**INFORMATION SHOWN**.
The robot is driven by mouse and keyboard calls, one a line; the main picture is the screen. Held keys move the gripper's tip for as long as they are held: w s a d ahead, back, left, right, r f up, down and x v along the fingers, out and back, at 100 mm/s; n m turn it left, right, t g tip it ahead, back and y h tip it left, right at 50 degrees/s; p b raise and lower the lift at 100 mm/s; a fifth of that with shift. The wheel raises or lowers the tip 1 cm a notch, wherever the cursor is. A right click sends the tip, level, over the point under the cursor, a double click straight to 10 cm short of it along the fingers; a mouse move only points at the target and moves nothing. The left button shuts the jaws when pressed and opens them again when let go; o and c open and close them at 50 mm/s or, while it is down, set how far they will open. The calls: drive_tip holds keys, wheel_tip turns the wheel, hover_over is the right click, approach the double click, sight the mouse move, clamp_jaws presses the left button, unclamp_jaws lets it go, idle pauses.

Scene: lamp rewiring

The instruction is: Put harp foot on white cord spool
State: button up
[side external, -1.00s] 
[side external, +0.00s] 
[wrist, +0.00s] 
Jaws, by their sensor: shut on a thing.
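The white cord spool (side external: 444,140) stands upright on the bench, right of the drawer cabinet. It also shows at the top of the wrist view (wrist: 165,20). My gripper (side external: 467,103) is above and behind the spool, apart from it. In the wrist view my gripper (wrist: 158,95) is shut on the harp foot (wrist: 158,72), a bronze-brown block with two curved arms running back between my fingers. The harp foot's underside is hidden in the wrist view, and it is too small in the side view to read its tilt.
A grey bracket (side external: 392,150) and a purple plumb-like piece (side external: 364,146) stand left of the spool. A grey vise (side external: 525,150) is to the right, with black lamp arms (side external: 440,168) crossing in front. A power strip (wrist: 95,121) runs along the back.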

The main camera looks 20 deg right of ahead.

**WORK TO COMPLETE**.
Copy every line above in which the string "ahead" shows up.

**TASK OUTPUT**.
The robot is driven by mouse and keyboard calls, one a line; the main picture is the screen. Held keys move the gripper's tip for as long as they are held: w s a d ahead, back, left, right, r f up, down and x v along the fingers, out and back, at 100 mm/s; n m turn it left, right, t g tip it ahead, back and y h tip it left, right at 50 degrees/s; p b raise and lower the lift at 100 mm/s; a fifth of that with shift. The wheel raises or lowers the tip 1 cm a notch, wherever the cursor is. A right click sends the tip, level, over the point under the cursor, a double click straight to 10 cm short of it along the fingers; a mouse move only points at the target and moves nothing. The left button shuts the jaws when pressed and opens them again when let go; o and c open and close them at 50 mm/s or, while it is down, set how far they will open. The calls: drive_tip holds keys, wheel_tip turns the wheel, hover_over is the right click, approach the double click, sight the mouse move, clamp_jaws presses the left button, unclamp_jaws lets it go, idle pauses.
The main camera looks 20 deg right of ahead.

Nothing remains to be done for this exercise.